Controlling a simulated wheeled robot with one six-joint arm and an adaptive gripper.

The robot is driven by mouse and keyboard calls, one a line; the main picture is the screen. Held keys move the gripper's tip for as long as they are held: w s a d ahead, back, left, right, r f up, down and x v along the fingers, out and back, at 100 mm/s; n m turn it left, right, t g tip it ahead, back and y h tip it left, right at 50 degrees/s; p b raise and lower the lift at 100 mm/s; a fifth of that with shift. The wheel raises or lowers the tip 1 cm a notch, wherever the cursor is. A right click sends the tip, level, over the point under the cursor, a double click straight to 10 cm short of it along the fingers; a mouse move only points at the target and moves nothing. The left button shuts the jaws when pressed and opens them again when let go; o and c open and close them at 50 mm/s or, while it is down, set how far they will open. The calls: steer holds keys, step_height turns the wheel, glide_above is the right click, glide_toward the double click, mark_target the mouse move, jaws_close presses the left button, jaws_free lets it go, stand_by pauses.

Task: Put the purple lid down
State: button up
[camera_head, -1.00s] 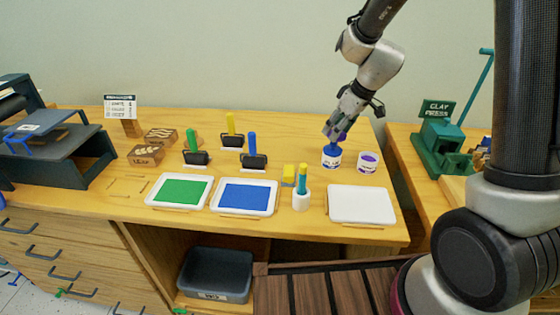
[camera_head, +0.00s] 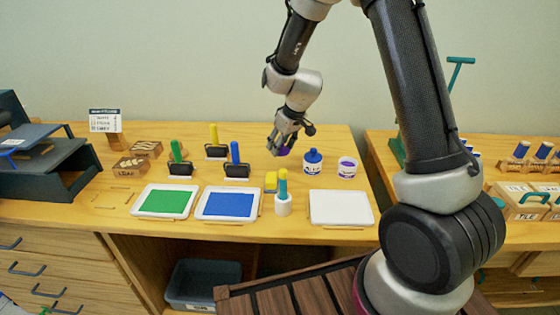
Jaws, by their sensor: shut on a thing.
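My gripper (camera_head: 283,146) is shut on the purple lid (camera_head: 284,151), which shows as a small purple patch under the fingers; the rest of it is hidden by them. It is low over the back part of the wooden table (camera_head: 330,240), left of the jars. I cannot tell whether the lid touches the table. The open jar with purple paint (camera_head: 347,168) stands on the right with no lid on it. A jar with a blue lid (camera_head: 313,161) stands upright between it and my gripper.
A white tray (camera_head: 341,208), a blue ink tray (camera_head: 231,203) and a green ink tray (camera_head: 163,202) line the front. A white cup with a brush (camera_head: 283,204) and a yellow block (camera_head: 270,182) stand nearby. Bare wood lies around my gripper.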

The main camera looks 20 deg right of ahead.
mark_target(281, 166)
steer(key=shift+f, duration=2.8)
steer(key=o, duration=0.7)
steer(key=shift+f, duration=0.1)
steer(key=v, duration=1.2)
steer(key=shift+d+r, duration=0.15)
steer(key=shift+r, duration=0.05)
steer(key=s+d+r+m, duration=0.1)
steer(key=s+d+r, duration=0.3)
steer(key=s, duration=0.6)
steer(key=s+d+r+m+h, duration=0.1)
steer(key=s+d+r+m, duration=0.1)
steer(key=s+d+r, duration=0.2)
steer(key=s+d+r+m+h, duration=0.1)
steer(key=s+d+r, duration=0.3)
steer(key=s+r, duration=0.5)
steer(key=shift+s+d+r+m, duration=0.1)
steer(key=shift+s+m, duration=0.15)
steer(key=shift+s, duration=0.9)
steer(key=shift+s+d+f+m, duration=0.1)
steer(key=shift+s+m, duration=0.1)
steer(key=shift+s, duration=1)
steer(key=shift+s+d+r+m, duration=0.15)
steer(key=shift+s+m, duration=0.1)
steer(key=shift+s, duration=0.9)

· · · · ·

Instructions to follow => Return exactly the lines from the one containing "Jaws, by their sensor: shut on a thing." to the last line of the data, and nothing more.

The reply =>
Jaws, by their sensor: shut on a thing.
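My gripper (camera_head: 283,146) is shut on the purple lid (camera_head: 284,151), which shows as a small purple patch under the fingers; the rest of it is hidden by them. It is low over the back part of the wooden table (camera_head: 330,240), left of the jars. I cannot tell whether the lid touches the table. The open jar with purple paint (camera_head: 347,168) stands on the right with no lid on it. A jar with a blue lid (camera_head: 313,161) stands upright between it and my gripper.
A white tray (camera_head: 341,208), a blue ink tray (camera_head: 231,203) and a green ink tray (camera_head: 163,202) line the front. A white cup with a brush (camera_head: 283,204) and a yellow block (camera_head: 270,182) stand nearby. Bare wood lies around my gripper.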

The main camera looks 20 deg right of ahead.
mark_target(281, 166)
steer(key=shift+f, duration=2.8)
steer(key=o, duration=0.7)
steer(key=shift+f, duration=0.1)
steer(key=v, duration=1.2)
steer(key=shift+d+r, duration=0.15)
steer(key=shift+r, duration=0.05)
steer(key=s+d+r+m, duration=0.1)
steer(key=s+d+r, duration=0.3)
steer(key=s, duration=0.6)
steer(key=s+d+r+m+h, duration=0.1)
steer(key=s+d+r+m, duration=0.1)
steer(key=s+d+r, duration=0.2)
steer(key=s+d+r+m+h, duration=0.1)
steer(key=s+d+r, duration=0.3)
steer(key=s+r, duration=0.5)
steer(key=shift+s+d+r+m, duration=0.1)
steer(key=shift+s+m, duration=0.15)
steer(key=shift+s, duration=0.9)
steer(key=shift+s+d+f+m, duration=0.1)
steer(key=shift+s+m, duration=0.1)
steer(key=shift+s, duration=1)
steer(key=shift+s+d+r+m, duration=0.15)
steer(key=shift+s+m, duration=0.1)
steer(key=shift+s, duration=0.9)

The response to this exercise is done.